■ **SET EXERCISE**
For the material that follows, return exactly the lines from the one with "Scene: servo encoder" through the one with "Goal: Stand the", both ends included.

■ **DATASET CONTENT**
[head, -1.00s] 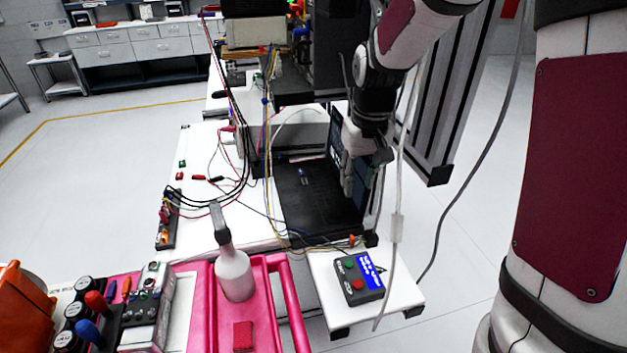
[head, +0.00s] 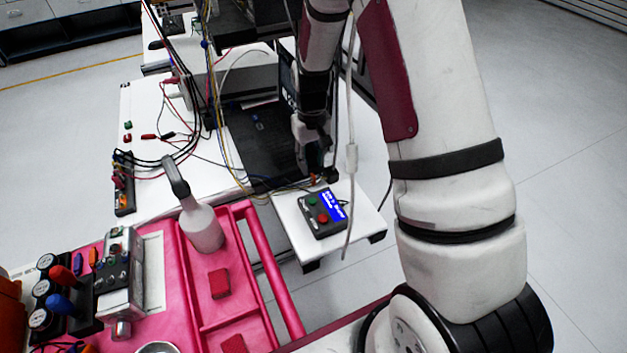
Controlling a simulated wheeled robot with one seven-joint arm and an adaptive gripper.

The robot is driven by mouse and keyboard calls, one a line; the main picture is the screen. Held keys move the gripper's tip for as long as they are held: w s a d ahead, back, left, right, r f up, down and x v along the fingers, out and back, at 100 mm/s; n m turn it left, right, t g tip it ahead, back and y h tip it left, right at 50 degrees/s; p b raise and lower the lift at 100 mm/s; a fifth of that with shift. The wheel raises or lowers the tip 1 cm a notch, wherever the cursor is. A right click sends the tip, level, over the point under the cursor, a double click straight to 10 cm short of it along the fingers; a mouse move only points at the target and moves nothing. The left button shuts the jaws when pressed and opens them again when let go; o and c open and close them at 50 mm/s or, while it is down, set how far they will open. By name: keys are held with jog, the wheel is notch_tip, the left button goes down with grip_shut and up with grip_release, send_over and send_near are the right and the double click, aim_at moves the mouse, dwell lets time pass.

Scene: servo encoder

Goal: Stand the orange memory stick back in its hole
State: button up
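A small orange piece (head: 313,180), which may be the orange memory stick, shows just under my gripper (head: 316,174), by the back edge of the small white stand (head: 345,228). It is too small to tell whether it lies, stands or is held. My gripper points down there, behind the grey button box with the blue screen (head: 324,213). The fingers are dark and small, so I cannot tell whether they are shut. I cannot make out the hole. Another orange upright piece (head: 93,257) stands on the pink cart, beside the red and blue handles.
A white cable (head: 351,160) hangs close to my gripper. Loose wires (head: 190,150) cross the white bench (head: 150,105) and black mat (head: 262,145).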

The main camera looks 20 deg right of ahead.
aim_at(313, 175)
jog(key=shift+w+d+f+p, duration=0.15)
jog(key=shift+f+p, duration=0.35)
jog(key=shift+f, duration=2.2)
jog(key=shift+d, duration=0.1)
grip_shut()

■ **COMPLETE RESPONSE**
Scene: servo encoder

Goal: Stand the orange memory stick back in its hole

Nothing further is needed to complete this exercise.